En Grèce, la musique vocale est fortement ancrée dans la vie de la communauté. Elle fait partie des rites et des fonctions qui rythment le cycle de la vie : le mariage, les funérailles, les fêtes communautaires et tout ce qui contribue à la survie de la collectivité. C’est pourquoi elle se rattache à la population féminine et a pris des formes différentes, selon les dialectes musicaux locaux.
Ce CD est consacré aux chants de diverses régions de Grèce continentale et des communautés de réfugiés grecs d’Asie mineure. Il vise à promouvoir des styles peu connus. C’est la raison pour laquelle l’interprétation des chants s’appuie sur des enregistrements réalisés sur le terrain ou sur des recherches dans les archives. Quatre régions principales sont représentées, qui se signalent chacune par leurs styles vocaux : l’Épire, avec ses styles de chant polyphonique à trois ou quatre voix (l’Épire du Nord, dans ce qui est aujourd’hui l’Albanie du Sud et l’Épire centrale, autour de Ioannina, en Grèce) ; le Pinde, dans la partie centrale de la Grèce continentale, avec son hétérophonie et ses populations valacophones et hellénophones ; la région du Nord-Est macédonien, avec ses chants à deux voix que l’on peut rapprocher de la polyphonie de Bulgarie du Sud ; et la Cappadoce, en Asie mineure, avec son style vocal rituel monophonique. Il s’agit dans presque tous les cas de chants rituels, qui jouent un rôle particulier dans la vie de la collectivité.
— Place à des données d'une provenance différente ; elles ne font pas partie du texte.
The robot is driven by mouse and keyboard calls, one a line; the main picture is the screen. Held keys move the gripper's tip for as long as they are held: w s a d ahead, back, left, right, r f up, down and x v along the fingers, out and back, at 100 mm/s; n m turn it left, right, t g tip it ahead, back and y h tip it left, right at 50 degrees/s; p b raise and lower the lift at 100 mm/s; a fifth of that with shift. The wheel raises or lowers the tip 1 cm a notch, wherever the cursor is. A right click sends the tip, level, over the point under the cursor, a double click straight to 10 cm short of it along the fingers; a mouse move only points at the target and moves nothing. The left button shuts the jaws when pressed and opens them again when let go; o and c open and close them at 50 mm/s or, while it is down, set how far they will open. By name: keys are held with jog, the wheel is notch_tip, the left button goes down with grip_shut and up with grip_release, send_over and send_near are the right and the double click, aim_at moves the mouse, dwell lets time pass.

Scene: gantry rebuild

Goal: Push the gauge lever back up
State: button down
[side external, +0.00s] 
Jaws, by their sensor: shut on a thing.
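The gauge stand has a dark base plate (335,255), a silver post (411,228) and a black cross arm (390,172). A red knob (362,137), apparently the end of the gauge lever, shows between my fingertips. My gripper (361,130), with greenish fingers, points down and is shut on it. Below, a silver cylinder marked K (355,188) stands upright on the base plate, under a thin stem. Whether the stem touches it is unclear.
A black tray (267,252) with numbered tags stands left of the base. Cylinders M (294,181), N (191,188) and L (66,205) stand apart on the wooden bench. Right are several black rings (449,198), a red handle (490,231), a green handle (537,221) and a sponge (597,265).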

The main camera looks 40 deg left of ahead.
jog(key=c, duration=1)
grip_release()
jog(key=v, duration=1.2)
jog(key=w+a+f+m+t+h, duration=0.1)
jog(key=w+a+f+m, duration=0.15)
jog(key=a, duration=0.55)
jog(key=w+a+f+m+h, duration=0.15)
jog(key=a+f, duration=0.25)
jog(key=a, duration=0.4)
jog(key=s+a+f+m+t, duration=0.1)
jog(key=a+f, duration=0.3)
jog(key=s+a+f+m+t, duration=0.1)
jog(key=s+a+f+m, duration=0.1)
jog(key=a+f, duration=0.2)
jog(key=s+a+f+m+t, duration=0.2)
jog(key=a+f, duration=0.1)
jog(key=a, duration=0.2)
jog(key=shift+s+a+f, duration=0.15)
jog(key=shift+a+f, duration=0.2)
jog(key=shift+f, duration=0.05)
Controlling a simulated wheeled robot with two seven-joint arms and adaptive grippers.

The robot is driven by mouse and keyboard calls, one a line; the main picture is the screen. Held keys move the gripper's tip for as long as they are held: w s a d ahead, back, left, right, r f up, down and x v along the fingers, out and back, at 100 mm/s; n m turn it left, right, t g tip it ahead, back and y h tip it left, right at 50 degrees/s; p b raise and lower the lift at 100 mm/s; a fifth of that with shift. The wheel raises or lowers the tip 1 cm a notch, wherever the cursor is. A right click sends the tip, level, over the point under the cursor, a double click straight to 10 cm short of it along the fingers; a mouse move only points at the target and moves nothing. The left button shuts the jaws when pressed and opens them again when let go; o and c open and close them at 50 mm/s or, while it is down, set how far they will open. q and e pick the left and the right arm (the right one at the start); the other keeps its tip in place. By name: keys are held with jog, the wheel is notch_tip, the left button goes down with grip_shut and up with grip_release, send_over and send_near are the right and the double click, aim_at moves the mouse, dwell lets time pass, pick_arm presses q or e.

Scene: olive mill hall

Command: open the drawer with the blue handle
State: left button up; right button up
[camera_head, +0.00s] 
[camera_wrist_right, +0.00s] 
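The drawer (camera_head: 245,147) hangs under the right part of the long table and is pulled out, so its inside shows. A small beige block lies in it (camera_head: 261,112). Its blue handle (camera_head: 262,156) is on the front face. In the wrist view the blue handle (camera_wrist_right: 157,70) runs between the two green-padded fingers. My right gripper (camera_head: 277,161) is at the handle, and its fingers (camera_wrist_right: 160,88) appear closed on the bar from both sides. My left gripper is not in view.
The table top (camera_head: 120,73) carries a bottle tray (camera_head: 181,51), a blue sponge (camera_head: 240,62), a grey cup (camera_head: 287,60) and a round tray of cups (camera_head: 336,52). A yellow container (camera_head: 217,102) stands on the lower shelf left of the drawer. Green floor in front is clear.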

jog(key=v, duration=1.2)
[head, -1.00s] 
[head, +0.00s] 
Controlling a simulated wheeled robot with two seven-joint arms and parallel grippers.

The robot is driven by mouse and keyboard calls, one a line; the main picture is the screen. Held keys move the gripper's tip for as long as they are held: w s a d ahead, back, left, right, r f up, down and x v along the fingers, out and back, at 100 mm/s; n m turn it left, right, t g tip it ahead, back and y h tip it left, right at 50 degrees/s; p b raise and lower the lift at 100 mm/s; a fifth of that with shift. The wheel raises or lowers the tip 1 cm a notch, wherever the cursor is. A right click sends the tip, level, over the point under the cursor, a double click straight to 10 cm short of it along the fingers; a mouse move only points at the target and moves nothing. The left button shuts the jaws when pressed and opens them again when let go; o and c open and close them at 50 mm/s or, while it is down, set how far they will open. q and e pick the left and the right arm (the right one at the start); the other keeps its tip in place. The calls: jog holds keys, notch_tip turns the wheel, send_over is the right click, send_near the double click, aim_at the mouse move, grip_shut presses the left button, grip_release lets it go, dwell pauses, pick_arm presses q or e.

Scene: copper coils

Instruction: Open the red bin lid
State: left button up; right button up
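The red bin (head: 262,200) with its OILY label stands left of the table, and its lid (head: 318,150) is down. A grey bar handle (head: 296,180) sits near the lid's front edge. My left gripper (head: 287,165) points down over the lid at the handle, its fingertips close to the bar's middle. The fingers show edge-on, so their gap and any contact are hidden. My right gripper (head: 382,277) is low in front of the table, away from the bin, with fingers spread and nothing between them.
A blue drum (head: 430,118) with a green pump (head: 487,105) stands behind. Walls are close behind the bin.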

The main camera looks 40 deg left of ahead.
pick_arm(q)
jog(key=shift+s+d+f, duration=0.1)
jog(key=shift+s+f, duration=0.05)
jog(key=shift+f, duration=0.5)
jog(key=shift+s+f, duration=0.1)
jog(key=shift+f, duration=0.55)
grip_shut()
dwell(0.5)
Le mot grec «klamma» signifie pleurs, sanglots. Il se rapporte à la fonction première de bon nombre des chants figurant dans ce CD, mais aussi à beaucoup de chants rituels qui accompagnent la vie de la communauté en Grèce dans le cadre des rites funéraires. Hormis les chants funèbres proprement dits, comme les morceaux 11, 19 et 20, les chants se composent de mélodies funèbres qui conservent leur fonction dans d’autres circonstances, comme dans le cas des morceaux 4 et 9. Ainsi, la voix la plus basse du quatrième morceau adopte la forme initiale d’une lamentation que l’on retrouve dans les chants purement funèbres improvisés dans la région de l’Épire. Elle devient ici un ornement de la texture polyphonique. Bien d’autres caractéristiques des chants proviennent aussi des pratiques funéraires comme les petits cris, la manière de chanter elle-même et les lignes mélodiques, notamment dans la polyphonie et l’hétérophonie (morceaux 1 à 10, 16 et 17). Mais même lorsque ces aspects ne sont pas évidents, comme dans les chants de danse par exemple, les textes font souvent référence à la mort, à l’affliction du deuil ou à la révolte contre la mort (morceaux 12, 14, 15 et 18) ou contre la destinée humaine. C’est généralement le besoin de s’insurger contre la fatalité ou de garder vivant le souvenir dans la mémoire collective qui fait que les « klamma » deviennent des chants. Aussi longtemps que nous les chanterons, nous n’oublierons jamais les « klamma ».


ECHÓ
Le groupe vocal féminin « Echó », qui interprète les chants sur ce CD, a débuté sous la forme d’une activité expérimentale en 1998, sur l’initiative de sa directrice de chœur, qui a fondé ce groupe traditionnel de chant choral et de danse, alors composé d’élèves de l’école de musique de Thessalonique, âgées de 12 à 15 ans. Il a poursuivi son travail expérimental lors des conférences données par sa fondatrice au département de musicologie et d’histoire de l’art de l’Université de Macédoine, à Thessalonique. Il s’appuie sur les recherches de la directrice de chœur, qui étudie les chants traditionnels de Grèce depuis 1990. Les membres du groupe sont aujourd’hui diplômées et continuent à se produire, avec des collaborations extérieures, en s’inspirant principalement des éléments recueillis grâce au travail de terrain et à la recherche. Le groupe est actif sous ce nom depuis 2012. Son travail consiste à étudier les documents concernant le chant traditionnel et ses techniques vocales, en prêtant une attention particulière aux caractéristiques de la langue grecque et de ses dialectes, ainsi qu’aux interactions de ces différents facteurs dans le style de chant traditionnel. Le groupe « Echó » s’intéresse notamment beaucoup au phénomène du bilinguisme.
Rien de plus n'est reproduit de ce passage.